The normal config commands don’t seem to be working. I need it larger than 10GB - how to I make the root disk bigger?
To get a list of containers / volumes:
lvscan
To increase size of an old container:
lvextend /dev/vg0/containers_example --size 20G
Thanks, Steven.
Perhaps that would work for some setups. I’m using ZFS storage for LXD, so the containers don’t show up with lvscan.
I tried this:
zfs set volsize=20g [virtual machine zfs block]
And that seems to have worked. Thanks.
The normal commands should work, to an extent.
Please can you list what you are running to increase the size?
Also keep in mind that VMs are different to containers, and the VM disks are raw disks with their own partition table that can vary from distro to distro, so LXD cannot resize the partition and the filesystems inside the VM, only the raw disk.
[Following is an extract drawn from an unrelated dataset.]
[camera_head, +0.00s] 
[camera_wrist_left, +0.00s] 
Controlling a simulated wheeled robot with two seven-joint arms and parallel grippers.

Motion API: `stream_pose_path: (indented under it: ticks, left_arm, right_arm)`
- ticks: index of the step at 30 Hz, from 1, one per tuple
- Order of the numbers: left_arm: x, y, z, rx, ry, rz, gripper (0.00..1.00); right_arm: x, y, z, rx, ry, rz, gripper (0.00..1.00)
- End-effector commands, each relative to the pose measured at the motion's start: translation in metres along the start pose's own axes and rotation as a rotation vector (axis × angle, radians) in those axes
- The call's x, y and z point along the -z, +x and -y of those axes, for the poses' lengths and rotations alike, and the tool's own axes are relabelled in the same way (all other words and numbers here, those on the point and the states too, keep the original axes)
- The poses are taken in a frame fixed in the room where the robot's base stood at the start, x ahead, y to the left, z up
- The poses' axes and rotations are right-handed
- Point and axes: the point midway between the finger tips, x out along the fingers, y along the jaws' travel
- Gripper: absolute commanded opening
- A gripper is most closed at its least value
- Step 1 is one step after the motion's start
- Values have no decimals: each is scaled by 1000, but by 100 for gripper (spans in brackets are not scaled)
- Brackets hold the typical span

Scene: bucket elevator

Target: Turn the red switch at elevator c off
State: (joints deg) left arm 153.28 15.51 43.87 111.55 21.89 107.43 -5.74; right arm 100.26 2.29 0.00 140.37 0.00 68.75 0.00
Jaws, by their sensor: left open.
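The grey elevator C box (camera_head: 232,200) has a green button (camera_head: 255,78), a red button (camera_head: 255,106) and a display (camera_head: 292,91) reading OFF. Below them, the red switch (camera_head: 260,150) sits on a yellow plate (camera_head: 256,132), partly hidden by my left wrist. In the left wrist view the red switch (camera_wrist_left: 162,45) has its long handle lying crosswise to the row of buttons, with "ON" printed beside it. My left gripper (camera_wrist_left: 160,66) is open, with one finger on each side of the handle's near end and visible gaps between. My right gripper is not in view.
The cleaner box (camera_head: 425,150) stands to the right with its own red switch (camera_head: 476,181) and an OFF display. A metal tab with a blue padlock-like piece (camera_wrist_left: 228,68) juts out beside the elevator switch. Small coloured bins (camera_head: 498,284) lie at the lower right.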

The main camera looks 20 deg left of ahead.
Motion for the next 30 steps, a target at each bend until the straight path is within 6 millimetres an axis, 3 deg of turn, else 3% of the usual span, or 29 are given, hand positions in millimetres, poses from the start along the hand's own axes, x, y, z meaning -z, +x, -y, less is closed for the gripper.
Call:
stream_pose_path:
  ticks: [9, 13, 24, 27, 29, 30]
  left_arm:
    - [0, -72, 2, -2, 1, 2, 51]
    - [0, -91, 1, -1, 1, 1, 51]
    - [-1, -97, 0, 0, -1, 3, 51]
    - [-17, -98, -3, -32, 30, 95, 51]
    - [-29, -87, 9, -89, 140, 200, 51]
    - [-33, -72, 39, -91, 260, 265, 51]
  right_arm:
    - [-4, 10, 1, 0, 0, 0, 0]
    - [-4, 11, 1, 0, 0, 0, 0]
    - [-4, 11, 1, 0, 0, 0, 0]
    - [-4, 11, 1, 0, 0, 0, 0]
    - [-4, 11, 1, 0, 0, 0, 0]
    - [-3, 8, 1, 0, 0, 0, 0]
You should be able to see that taking effect by checking the output of the lvs
command.
I would not encourage the manual resize of LVMs using commands like lvextend
as LXD will lose track of what size the volume is supposed to be.
Thanks @tomp. lvs doesn’t provide any output related to the VM. I believe because it is on zfs.
the zfs command I included above does seem to have worked. Within the VM, it is reporting 20gb now.
Ah I see, it was the previous poster’s mention of the lv
commands that made me think you were on LVM.
But the same rules apply, LXD should resize the ZFS volume itself, then inside the VM you will need to enlarge the partition and the filesystem.